● Written exercise: Please print exactly the lines running from the one that contains "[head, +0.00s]" to the end of the data, with both lines included.

● Stored data:

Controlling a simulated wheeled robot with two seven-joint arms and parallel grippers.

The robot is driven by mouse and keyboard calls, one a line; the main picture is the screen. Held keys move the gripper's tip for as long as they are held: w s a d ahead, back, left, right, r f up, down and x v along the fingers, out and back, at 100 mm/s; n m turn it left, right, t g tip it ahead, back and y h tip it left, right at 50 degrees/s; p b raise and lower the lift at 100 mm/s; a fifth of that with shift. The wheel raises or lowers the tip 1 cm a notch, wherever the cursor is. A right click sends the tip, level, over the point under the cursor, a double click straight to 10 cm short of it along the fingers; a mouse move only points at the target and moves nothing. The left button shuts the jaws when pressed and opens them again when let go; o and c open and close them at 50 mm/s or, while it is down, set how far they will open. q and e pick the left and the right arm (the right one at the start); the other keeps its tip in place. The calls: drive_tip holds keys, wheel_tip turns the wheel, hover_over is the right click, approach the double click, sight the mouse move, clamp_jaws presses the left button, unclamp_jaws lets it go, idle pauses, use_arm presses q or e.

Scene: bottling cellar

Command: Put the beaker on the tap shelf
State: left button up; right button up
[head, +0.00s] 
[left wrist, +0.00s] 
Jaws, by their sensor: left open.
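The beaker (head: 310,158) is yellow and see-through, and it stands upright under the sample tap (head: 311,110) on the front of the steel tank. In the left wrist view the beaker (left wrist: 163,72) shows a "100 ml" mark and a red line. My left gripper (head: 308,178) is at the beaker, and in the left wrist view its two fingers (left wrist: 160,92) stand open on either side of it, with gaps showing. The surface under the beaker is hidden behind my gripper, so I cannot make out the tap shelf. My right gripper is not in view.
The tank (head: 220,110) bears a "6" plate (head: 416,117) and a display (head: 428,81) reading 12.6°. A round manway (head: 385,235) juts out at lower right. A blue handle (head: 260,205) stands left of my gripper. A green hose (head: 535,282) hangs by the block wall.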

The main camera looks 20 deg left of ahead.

● Answer for the task:
[head, +0.00s] 
[left wrist, +0.00s] 
Jaws, by their sensor: left open.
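The beaker (head: 310,158) is yellow and see-through, and it stands upright under the sample tap (head: 311,110) on the front of the steel tank. In the left wrist view the beaker (left wrist: 163,72) shows a "100 ml" mark and a red line. My left gripper (head: 308,178) is at the beaker, and in the left wrist view its two fingers (left wrist: 160,92) stand open on either side of it, with gaps showing. The surface under the beaker is hidden behind my gripper, so I cannot make out the tap shelf. My right gripper is not in view.
The tank (head: 220,110) bears a "6" plate (head: 416,117) and a display (head: 428,81) reading 12.6°. A round manway (head: 385,235) juts out at lower right. A blue handle (head: 260,205) stands left of my gripper. A green hose (head: 535,282) hangs by the block wall.

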The main camera looks 20 deg left of ahead.

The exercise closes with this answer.